**The request**: Count the lines below that contain the word "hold" and give only the number.

**Supplied material**:

------

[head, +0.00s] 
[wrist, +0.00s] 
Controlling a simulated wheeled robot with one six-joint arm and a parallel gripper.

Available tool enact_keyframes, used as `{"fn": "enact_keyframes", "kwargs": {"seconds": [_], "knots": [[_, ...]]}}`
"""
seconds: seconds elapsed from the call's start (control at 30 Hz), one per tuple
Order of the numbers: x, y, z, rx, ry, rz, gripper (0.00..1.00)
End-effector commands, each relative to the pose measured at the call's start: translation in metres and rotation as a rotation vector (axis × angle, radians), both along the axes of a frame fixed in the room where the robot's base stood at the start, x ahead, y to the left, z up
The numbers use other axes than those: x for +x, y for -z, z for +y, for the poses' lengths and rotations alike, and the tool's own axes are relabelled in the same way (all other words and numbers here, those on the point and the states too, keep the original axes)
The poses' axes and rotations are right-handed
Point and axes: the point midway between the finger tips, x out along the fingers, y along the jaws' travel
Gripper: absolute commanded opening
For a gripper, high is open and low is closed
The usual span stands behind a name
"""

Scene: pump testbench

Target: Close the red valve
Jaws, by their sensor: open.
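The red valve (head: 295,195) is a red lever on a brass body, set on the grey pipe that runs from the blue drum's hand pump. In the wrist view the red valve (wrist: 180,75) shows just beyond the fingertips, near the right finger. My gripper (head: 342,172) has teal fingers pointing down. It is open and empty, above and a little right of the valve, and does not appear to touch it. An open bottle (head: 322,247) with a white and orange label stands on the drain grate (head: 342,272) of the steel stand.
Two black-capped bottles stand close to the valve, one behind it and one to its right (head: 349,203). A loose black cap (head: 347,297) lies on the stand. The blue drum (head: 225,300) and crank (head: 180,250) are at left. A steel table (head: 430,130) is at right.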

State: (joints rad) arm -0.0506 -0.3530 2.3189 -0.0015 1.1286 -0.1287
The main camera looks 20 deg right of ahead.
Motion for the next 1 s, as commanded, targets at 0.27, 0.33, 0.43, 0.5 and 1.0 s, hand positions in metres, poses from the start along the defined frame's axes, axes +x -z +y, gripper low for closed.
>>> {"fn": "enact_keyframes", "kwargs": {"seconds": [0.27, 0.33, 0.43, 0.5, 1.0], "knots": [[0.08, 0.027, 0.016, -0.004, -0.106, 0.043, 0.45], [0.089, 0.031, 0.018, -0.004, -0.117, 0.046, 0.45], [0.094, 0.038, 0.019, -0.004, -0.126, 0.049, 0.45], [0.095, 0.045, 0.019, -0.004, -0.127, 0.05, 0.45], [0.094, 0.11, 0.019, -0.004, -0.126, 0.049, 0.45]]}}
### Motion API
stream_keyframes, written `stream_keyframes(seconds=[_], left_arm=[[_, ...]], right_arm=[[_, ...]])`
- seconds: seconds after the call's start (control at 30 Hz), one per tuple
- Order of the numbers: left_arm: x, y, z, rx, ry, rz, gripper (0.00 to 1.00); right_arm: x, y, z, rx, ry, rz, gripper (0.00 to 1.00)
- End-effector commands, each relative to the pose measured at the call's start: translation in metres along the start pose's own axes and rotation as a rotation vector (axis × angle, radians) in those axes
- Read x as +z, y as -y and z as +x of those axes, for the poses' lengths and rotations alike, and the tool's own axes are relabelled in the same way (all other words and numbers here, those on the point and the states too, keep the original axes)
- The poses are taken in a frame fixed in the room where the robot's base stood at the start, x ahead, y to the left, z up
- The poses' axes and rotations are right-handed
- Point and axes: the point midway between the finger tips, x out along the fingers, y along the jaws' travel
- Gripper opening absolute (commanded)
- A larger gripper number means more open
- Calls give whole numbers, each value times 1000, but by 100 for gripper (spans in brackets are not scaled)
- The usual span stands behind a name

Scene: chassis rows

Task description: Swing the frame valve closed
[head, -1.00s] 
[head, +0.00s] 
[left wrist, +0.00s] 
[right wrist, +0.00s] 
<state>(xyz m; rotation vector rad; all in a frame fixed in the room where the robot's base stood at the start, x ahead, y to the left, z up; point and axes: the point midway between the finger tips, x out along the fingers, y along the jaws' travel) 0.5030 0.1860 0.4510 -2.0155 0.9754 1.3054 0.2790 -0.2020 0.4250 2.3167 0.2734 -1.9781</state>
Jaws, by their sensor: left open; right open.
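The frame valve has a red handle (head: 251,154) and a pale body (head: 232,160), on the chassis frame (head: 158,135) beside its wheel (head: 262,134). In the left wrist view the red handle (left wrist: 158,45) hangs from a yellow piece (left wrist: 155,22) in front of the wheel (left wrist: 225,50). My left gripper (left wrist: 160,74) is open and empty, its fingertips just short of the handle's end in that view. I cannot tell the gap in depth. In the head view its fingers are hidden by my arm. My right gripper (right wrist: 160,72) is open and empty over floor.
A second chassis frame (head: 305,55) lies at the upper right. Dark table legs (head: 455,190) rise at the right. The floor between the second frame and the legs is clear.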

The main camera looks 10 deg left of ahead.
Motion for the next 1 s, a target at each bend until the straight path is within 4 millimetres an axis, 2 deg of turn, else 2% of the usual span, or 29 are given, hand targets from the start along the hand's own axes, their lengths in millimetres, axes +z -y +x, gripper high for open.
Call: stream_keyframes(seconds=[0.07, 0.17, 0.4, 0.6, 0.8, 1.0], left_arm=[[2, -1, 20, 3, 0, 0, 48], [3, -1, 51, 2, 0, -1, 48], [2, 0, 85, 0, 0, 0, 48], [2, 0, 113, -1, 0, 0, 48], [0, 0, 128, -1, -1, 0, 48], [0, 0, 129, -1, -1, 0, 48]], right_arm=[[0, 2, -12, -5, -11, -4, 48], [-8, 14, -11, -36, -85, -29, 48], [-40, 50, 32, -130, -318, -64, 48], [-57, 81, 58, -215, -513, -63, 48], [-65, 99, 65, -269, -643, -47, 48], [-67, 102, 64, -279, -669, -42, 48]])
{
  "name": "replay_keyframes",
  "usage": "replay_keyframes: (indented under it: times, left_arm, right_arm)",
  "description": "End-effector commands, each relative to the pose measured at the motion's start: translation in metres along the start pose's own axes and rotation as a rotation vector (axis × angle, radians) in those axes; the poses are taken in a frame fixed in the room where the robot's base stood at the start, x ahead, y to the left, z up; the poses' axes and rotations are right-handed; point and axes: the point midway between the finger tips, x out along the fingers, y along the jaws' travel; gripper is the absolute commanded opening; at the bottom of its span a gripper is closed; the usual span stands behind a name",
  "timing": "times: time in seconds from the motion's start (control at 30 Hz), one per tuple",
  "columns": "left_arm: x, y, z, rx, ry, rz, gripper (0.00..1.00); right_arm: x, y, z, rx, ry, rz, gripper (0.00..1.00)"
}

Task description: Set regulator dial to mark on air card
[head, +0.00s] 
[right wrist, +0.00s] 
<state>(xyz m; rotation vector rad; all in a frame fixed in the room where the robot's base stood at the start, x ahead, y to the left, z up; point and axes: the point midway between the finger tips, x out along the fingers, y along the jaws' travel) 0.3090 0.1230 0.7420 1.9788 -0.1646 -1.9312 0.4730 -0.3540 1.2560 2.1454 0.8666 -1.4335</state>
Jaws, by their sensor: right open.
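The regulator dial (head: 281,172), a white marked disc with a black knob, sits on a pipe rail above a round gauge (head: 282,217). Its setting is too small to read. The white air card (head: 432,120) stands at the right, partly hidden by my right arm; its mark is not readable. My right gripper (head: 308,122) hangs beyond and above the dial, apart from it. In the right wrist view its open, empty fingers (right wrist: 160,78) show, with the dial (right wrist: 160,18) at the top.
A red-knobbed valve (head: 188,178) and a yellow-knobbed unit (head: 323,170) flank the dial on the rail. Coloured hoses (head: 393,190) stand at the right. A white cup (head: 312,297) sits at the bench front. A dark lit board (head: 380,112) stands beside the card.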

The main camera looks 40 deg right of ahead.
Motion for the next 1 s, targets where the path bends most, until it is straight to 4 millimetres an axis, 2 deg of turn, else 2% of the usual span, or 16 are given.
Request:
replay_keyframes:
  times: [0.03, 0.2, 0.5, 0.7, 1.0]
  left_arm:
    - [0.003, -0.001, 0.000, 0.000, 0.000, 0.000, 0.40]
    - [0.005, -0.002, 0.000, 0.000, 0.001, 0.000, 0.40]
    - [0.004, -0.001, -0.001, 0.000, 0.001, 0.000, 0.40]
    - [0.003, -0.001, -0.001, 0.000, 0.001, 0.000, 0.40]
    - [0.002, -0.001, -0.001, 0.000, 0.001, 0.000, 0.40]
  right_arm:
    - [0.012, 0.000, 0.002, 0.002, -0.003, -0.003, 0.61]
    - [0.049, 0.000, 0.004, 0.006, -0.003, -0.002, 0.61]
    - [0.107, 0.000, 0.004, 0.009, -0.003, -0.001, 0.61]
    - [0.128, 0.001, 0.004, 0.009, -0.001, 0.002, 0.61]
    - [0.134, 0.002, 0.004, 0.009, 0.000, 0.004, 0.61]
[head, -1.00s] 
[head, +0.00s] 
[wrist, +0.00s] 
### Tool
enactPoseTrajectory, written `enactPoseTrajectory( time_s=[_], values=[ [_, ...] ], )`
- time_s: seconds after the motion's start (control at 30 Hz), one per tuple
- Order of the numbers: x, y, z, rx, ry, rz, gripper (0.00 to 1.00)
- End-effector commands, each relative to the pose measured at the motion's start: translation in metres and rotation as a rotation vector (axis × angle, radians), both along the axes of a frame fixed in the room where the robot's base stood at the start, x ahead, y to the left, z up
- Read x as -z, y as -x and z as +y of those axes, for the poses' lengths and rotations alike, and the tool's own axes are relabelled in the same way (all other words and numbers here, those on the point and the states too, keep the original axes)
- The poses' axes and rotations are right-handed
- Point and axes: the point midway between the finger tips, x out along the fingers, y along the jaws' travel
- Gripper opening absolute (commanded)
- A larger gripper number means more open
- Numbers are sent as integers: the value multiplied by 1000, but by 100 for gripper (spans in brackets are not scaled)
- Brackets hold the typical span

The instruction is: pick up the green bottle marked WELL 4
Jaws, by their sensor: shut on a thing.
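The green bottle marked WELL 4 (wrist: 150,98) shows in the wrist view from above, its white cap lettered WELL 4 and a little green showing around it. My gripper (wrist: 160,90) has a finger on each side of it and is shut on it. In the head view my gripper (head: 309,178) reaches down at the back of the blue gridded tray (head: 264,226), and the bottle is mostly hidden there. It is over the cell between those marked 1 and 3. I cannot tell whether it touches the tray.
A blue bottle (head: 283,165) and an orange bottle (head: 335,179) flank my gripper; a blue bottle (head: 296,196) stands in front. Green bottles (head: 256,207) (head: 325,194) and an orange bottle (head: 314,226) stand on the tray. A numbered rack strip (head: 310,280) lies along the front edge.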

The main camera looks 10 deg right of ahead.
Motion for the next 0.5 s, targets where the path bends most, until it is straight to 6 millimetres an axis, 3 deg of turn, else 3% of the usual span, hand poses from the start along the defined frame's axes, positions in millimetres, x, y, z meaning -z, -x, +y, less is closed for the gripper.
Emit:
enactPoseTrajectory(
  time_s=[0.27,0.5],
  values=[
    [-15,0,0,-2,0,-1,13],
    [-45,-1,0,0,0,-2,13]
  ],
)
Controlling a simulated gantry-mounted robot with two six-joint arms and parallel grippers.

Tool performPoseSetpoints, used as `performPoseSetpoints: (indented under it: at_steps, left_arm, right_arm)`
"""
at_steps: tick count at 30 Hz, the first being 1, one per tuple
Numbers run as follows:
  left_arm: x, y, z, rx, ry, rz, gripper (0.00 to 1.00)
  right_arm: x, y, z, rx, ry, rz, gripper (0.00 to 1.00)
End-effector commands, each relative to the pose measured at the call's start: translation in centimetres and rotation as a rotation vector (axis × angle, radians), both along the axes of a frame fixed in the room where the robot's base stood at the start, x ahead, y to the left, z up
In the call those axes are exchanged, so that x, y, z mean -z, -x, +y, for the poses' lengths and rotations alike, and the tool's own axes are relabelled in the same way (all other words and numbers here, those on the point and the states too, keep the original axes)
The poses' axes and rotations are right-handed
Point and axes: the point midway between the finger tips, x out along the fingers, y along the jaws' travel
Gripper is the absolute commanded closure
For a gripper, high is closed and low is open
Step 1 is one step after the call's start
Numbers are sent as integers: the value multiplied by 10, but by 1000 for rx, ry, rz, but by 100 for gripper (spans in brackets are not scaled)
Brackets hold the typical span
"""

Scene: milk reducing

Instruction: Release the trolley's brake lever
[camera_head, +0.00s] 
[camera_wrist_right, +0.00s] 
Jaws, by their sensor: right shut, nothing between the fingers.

------

**Solution to the exercise**: 2